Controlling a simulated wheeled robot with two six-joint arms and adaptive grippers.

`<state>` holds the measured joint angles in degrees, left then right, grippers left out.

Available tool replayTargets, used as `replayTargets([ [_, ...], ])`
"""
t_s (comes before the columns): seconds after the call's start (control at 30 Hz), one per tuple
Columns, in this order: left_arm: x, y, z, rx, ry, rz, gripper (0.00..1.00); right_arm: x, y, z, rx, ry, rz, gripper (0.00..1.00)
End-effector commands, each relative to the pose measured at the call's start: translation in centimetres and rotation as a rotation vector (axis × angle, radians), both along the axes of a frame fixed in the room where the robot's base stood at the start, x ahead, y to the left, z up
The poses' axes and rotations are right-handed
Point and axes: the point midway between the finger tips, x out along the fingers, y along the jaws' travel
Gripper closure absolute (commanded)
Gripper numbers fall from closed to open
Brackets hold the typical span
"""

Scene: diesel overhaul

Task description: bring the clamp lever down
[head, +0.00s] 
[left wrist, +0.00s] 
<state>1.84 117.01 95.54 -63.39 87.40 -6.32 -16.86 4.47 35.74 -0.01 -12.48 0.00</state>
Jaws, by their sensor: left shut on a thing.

##########

- [Aim of the exercise]:
Everything in the listing above should be restated exactly.

- [Solved exercise]:
Controlling a simulated wheeled robot with two six-joint arms and adaptive grippers.

`<state>` holds the measured joint angles in degrees, left then right, grippers left out.

Available tool replayTargets, used as `replayTargets([ [_, ...], ])`
"""
t_s (comes before the columns): seconds after the call's start (control at 30 Hz), one per tuple
Columns, in this order: left_arm: x, y, z, rx, ry, rz, gripper (0.00..1.00); right_arm: x, y, z, rx, ry, rz, gripper (0.00..1.00)
End-effector commands, each relative to the pose measured at the call's start: translation in centimetres and rotation as a rotation vector (axis × angle, radians), both along the axes of a frame fixed in the room where the robot's base stood at the start, x ahead, y to the left, z up
The poses' axes and rotations are right-handed
Point and axes: the point midway between the finger tips, x out along the fingers, y along the jaws' travel
Gripper closure absolute (commanded)
Gripper numbers fall from closed to open
Brackets hold the typical span
"""

Scene: diesel overhaul

Task description: bring the clamp lever down
[head, +0.00s] 
[left wrist, +0.00s] 
<state>1.84 117.01 95.54 -63.39 87.40 -6.32 -16.86 4.47 35.74 -0.01 -12.48 0.00</state>
Jaws, by their sensor: left shut on a thing.

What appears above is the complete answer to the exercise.